Ardour’s System Requirements document is a bit out of date. While it remains possible to run ardour2 in less than 512MB of ram, it would be good if people that are actually doing that could explain how they did it!

On the flip side, some are using ardour and - simultaneously - a slew of other programs like rosegarden, linuxsampler, sooperlooper, hydrogen - the list is nearly endless - and it would be good to know the resource requirements for your specific configuration, too.

On my laptop:

(I run ardour2 on two platforms, both x86_64, running 64 bit.) On the 1.8ghz x86_64 (single core) laptop, I started off on the low end, trying to get low latency out of the onboard audio card, and trying to run ardour2 + rosegarden + linuxsampler in 512MB of ram, at 48khz. More fool me!

I could get two out of three of those programs to run well: if I killed off the gnome window manager (using evilwm or fluxbox instead) - or ran ardour2 remote over client/server X11 to my aging mac, but I could never quite get all 3 to work well at the same time.

Upgrading the laptop hard disk to 7200RPM got me to where I could do 4 tracks pretty reliably, at 5.6ms latency, with all 3 programs running. Ardour2 relies on the OS being able to buffer at least some disk I/O in RAM and there was just no ram to spare (I always had at least 300MB out on swap). Using an external firewire drive for ardour helped the swapping problem.

I bit the bullet and spent 60 bucks on another 512MB ram (and 800 on a lovely RME-audio multiface)

What a difference! For two programs at a time, I got my latency down to 2.7ms at 96khz, and I could run the gnome window manager again, as well as a few other programs, and I could reliably record 4+ stereo tracks at that resolution. Everything was a joy to use. I could even run hydrogen on top of the other 3 programs so long as I moved the latency back some.
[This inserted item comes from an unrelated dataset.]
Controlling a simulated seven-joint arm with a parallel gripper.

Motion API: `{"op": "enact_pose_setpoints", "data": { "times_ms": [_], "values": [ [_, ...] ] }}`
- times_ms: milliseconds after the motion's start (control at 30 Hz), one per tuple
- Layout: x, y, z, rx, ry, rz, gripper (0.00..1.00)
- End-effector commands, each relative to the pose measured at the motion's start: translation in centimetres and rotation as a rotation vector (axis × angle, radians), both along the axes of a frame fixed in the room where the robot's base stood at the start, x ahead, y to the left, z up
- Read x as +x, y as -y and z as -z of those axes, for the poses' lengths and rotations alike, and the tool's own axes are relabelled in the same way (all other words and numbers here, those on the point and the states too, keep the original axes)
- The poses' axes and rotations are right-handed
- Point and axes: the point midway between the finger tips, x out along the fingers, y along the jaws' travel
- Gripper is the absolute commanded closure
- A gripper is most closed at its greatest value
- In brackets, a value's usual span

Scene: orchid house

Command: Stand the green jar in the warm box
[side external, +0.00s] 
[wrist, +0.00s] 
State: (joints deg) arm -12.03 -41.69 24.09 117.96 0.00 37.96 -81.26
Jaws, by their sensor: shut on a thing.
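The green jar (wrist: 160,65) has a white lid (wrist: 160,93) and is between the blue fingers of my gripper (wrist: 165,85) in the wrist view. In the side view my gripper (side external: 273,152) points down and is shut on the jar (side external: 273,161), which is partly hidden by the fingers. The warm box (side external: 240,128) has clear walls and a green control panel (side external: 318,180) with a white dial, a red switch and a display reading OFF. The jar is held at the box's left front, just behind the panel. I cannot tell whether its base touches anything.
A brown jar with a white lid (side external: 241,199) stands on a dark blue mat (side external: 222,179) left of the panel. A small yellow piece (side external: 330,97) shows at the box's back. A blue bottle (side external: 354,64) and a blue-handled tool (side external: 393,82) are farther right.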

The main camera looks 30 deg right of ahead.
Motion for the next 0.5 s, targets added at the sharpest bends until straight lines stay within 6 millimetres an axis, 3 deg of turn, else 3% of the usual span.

(This was on either sound card).

Naturally, the RME-audio card spawned delusions of 24 track recording - and spawned the idea of me moving up to 96khz… I sometimes wish I’d stayed at 44.1…

But - worse - I then blew my memory requirements out the window by purchasing the really wonderful “bardstown bosendorfer” sample for linuxsampler. That sample library is 2.2GB! in size, and even though linuxsampler streams it, it’s still pretty brutal on your disk I/O - so I added another external firewire drive just for samples.

I got this to more or less work well, but for recording rosegarden + linuxsampler + ardour2 I ended up moving back to 10ms latency to get totally xrun free recordings. Typically for hydrogen, I’d create the drum track first, then stick it into rosegarden for playback, treating the compositional process as more of a “rendering” pipeline. I’d knock latency back to 2.7 ms and just wail on rosegarden + linuxsampler - then “render” the results at 10ms into ardour.

(somewhere in here I started working on performance tuning ardour2)

I don’t think a “saner” user than I would have many problems mixing and matching 3-4 audio programs at the same time in 1GB of ram - it’s just my love for this huge piano sample that hurts me and that’s obviously not an ardour issue. (but it hurts sooo goood!) 32 bit users would have even less problems. Still, you may have to make some compromises here and there to get good quality from your final output.

Some notes to make clear from this:

  1. I got an enormous improvement by going to 1GB of ram - from 512 - doubling both my track count and my sample rate - and dropping my typical xrun count enormously.

  2. External drives helped for each disk I/O bound application (separate drives for linuxsampler, ardour’s data, and the OS)

  3. Having more capability meant that I ended up finding creative ways to use up all that capability and more. :frowning:

  4. Most of this experimentation was done prior to Linux kernel 2.6.14-rt, and prior to ardour2-beta8. I’ll have some updates on what it can do now on a message yet to come.

  5. This laptop is only a single core. It’s 3 years old.

on to my production studio system in the next message…

The requirements page is now updated. The lower limit on the page is now a 400mhz Pentium or equivalent and 256MB of memory. I am very interested in user experiences on such systems and especially on even more limited platforms.

My temporary recording box has an Athlon64 3700+, nForce4 Ultra, 1GB DDR400, a 320GB SATA-150 disk (soon to be mirrored I hope), and a Delta 1010LT. I had thought that dumping multiple 96k/24bit/stereo tracks into one disk would create problems, but it kept up just fine… turns out the CPU is my enemy. I’ve been using beyond-sources and recently switched to 2.6.19-rt6. I run Gentoo unstable ~x86, pure 32-bit with gcc-4.1.2 and it’s also my desktop.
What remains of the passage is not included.